Des prospectives dignes de ce nom pourraient étudier les moyens à mettre en œuvre pour augmenter l'eau disponible de manière à satisfaire tous les besoins de ceux dont l’activité en dépend.

 

• La politique de l’eau

La doctrine française depuis une 12 aine d’années, opposée aux plans d’eau, subventionnant la destruction des moulins et des étangs, se permettant de larguer récemment 20 millions de mètres cubes d’eau douce (barrage sur la Sélune par exemple), réduisant la hauteur de certains barrages, encourageant le concept des « Rivières sauvages » (c’est-à-dire non aménagées pour dériver et stocker l’eau), contribue à sa mesure, lors de chaque destruction, à diminuer petit à petit le stock disponible.

En contribuant paradoxalement à raréfier la ressource alors que des milliards de mètres cubes se perdent dans l’océan, cela risque d’ancrer la certitude que l’eau rare a un prix qu’il faudra payer un jour à de futurs investisseurs.
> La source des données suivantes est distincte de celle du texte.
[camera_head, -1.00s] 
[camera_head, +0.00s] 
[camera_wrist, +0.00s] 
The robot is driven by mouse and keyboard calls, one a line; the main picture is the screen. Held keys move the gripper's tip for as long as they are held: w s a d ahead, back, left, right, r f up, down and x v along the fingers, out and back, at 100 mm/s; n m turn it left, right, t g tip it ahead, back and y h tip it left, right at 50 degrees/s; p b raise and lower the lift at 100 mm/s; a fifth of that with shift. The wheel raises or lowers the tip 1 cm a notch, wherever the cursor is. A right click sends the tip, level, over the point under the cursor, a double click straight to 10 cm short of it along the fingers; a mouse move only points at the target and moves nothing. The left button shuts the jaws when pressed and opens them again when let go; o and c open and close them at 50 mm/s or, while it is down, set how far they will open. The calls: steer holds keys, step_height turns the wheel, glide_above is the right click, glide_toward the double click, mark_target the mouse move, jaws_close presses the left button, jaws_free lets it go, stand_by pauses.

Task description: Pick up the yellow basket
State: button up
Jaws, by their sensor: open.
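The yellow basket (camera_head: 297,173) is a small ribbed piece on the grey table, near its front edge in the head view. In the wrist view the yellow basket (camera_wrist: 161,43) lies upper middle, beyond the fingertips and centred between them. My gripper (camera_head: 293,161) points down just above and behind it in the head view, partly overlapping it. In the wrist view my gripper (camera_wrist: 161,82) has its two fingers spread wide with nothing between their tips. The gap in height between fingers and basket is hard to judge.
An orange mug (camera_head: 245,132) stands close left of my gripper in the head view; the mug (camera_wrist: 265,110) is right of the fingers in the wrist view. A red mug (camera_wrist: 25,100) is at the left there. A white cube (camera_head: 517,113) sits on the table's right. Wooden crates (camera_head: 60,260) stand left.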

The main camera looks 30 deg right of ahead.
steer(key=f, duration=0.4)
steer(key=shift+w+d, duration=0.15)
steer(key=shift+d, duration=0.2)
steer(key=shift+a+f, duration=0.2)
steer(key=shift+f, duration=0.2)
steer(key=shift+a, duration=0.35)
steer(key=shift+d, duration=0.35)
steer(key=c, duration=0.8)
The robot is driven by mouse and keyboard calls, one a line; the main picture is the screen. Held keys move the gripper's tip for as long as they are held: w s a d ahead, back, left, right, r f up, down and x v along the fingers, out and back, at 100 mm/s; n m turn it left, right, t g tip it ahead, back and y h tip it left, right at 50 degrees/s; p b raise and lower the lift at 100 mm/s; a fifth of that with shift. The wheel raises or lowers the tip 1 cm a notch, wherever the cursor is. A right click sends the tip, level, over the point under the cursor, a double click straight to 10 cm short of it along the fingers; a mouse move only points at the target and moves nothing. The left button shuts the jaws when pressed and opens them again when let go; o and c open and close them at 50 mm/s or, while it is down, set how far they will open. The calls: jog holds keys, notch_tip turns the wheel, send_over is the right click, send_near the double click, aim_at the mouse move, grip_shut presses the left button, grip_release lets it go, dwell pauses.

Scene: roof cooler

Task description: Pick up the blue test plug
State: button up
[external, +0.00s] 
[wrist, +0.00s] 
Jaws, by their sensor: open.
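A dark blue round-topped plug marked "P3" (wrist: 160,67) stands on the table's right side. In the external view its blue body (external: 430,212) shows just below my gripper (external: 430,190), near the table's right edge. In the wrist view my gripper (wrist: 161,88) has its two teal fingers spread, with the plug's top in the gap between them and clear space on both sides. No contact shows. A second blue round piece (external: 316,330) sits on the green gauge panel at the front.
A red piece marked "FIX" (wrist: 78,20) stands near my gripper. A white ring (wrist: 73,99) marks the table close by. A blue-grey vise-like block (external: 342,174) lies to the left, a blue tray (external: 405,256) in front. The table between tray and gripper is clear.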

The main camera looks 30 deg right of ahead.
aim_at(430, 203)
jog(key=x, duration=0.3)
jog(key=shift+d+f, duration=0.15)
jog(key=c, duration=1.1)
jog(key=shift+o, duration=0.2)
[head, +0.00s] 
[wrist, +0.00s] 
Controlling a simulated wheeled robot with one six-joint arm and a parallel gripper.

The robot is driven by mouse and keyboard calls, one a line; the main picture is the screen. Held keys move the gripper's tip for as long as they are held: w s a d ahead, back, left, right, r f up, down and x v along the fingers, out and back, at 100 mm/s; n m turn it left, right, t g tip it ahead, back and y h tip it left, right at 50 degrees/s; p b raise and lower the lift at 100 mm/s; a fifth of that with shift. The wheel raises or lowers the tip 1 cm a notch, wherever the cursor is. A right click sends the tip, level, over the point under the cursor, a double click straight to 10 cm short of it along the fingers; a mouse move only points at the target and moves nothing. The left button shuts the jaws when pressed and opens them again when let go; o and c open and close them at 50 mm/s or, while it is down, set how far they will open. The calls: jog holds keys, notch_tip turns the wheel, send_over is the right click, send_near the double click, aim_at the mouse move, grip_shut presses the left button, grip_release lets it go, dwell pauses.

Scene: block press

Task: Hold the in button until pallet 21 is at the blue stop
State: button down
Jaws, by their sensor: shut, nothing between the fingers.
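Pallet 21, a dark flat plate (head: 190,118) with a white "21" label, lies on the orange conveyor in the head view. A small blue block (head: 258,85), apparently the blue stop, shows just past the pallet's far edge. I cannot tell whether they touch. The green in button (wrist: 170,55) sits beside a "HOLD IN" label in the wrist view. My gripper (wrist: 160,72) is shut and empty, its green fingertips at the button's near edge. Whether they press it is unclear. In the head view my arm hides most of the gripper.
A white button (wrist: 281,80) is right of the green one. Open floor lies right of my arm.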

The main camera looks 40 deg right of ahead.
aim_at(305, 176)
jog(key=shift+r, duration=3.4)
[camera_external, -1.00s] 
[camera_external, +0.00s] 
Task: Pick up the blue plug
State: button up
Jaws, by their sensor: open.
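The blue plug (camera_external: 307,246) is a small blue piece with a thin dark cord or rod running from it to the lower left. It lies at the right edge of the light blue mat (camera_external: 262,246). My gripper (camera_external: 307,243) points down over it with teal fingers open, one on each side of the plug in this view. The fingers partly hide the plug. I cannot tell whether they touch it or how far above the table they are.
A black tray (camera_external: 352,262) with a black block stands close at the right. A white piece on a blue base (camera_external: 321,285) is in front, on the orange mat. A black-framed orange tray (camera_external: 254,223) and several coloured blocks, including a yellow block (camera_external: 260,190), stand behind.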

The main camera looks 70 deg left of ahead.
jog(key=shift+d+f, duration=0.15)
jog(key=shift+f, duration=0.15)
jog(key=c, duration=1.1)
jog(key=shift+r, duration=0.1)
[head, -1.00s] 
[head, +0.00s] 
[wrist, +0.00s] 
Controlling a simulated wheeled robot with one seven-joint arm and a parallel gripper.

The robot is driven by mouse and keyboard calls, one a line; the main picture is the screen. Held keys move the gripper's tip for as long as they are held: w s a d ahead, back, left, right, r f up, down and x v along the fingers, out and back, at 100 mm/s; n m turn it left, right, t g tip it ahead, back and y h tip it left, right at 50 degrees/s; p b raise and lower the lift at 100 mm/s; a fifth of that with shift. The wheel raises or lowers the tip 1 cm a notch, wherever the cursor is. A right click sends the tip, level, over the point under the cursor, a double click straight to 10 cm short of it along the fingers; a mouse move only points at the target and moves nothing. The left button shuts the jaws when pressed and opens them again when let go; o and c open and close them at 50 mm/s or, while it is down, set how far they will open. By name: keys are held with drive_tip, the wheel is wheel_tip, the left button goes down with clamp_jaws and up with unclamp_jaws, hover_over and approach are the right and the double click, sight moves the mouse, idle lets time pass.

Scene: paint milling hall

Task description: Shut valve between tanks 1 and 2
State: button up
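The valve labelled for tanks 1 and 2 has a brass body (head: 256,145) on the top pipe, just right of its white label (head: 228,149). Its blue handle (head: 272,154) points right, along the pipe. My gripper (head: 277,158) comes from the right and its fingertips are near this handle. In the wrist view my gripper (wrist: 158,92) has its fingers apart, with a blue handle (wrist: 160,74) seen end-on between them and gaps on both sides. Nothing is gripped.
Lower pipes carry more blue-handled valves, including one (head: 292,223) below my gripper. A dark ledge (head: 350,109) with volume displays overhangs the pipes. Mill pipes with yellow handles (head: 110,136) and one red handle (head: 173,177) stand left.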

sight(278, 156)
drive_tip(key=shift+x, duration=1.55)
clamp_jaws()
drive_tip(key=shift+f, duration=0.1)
Cette politique pourrait concourir à l’émergence d’un marché parallèle privé à celui de l’eau en France (2).

Juridiquement au visa du code civil, rien ne s’y oppose.

 

Quelle eau voulons-nous ?


• la marchandisation de l’eau

Comment l’administration française, en prétendant réduire l’eau à certains robinets pré-désignés, assécher les plans d’eau, vider l’eau des rivières en ne contribuant pas à l’augmentation les quantités d’eau gravitaire disponible "gratuite", ne risque-t-elle pas de faire le jeu de l’émergence d’outils financiers ?
Au simple principe de l’offre et de la demande : toute matière première qui se raréfie attise les convoitises et voit son prix augmenter.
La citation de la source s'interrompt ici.